Nella versione della riforma proposta un anno fa da Bonafede a Salvini, c’era il sorteggio integrale dei candidabili. Non ci si poteva proporre come consiglieri superiori se non si faceva parte di una ristretta cerchia di magistrati estratti a sorte: 100 per ciascuno dei 19 collegi. Solo lo scorso autunno, mesi dopo la nascita del Conte 2, Bonafede ha iniziato a concedere le prime aperture: «Se si trova una soluzione altrettanto efficace per limitare il potere delle correnti, sono disponibile a discuterne». Da lì è iniziato il lungo confronto che ha portato all’uninominale a doppio turno, corretto in extremis con il sorteggio dei candidati mancanti qualora in un determinato collegio non ve ne fossero almeno 10 spontanei, oltre che rispettosi della parità di genere.

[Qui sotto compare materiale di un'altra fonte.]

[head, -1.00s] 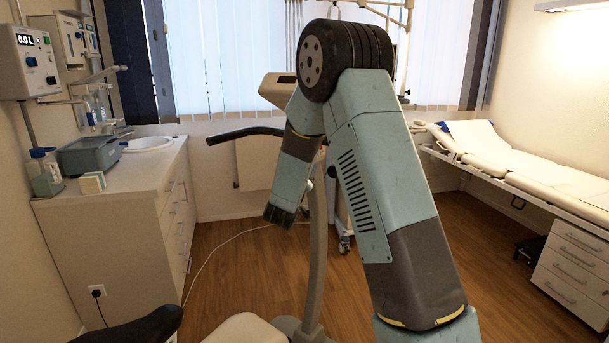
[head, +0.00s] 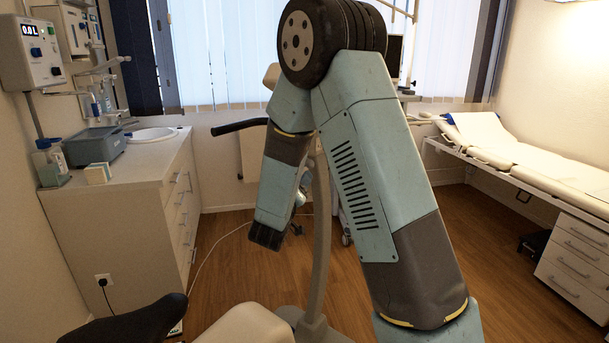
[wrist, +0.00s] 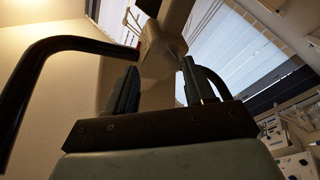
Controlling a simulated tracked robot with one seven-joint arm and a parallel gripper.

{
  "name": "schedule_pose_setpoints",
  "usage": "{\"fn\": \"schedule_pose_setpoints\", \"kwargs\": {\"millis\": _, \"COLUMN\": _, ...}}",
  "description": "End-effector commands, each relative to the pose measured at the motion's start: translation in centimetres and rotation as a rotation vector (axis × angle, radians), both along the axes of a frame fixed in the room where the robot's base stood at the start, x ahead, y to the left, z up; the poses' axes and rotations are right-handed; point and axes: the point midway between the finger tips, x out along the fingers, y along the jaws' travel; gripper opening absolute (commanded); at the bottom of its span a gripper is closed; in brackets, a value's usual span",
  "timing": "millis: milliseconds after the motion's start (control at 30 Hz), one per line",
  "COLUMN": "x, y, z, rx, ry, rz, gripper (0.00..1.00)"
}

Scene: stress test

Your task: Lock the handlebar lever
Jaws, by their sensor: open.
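The exercise bike's black handlebar (head: 240,126) sticks out to the left behind my arm in the head view. Its curved bar (wrist: 32,72) also fills the left of the wrist view. The bike's grey post (head: 322,245) rises behind my arm. In the wrist view my gripper (wrist: 160,86) is open and empty, its two dark fingers pointing up toward the pale upper post and handlebar mount (wrist: 160,50). Whether the fingers touch it is unclear. My arm hides most of the mount in the head view. I cannot clearly make out the lock lever.
The bike's black saddle (head: 135,322) is at the bottom left. A counter (head: 125,180) with a sink and devices stands left. An exam bed (head: 520,160) and a drawer unit (head: 580,262) stand right. A cable crosses the open floor behind the bike.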

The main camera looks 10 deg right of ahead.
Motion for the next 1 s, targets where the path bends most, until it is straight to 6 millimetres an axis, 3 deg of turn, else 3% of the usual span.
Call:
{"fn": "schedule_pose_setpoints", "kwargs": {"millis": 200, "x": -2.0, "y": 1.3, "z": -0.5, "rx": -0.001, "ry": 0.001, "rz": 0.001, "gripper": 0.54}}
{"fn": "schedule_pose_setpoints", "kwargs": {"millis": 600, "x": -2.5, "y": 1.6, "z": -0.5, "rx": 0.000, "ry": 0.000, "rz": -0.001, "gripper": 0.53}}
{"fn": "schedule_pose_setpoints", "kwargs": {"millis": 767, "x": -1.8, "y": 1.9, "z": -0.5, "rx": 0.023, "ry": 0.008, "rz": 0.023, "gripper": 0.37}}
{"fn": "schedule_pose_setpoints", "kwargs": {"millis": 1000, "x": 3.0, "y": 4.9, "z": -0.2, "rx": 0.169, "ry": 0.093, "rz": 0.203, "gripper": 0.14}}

Tutti dicono di voler lasciare al Parlamento piena facoltà di svolgere le audizioni e di modificare eventualmente il testo del ddl. Bene. Quando toccherà all’Anm farsi audire, arriveranno le critiche già anticipate nella nota di sabato - e prima ancora, al Dubbio, da due leader dell’associazionismo giudiziario come Eugenio Albamonte e Antonio Sangermano. Cosa farà il Pd? Darà ascolto a queste voci? Se sì, si radicalizzerà ancora di più la posizione “anti- correnti” dei 5 Stelle. Che diventeranno in maniera conclamata quello che in realtà sono già abbastanza chiaramente ora: un partito distante dalla magistratura organizzata. In sintonia forse con quei segmenti dell’ordine giudiziario radicalmente ostili alle correnti: nelle ultime settimane si sono raccolti attorno al blog “Uguale per tutti” ( toghe. blogspost. com). Ecco, con loro sì che il Movimento di Beppe Grillo potrà trovarsi in sintonia. Ma certo sarà tramontata per sempre la leggenda dei pentastellati avamposto di un assalto togato al potere. Sarà il contrario: si batteranno per spuntare gli artigli all’associazionismo giudiziario. Giustizialisti sì, ma non per questo pronti a consegnare le leve del comando all’Anm. Perché sempre di un’élite si tratta.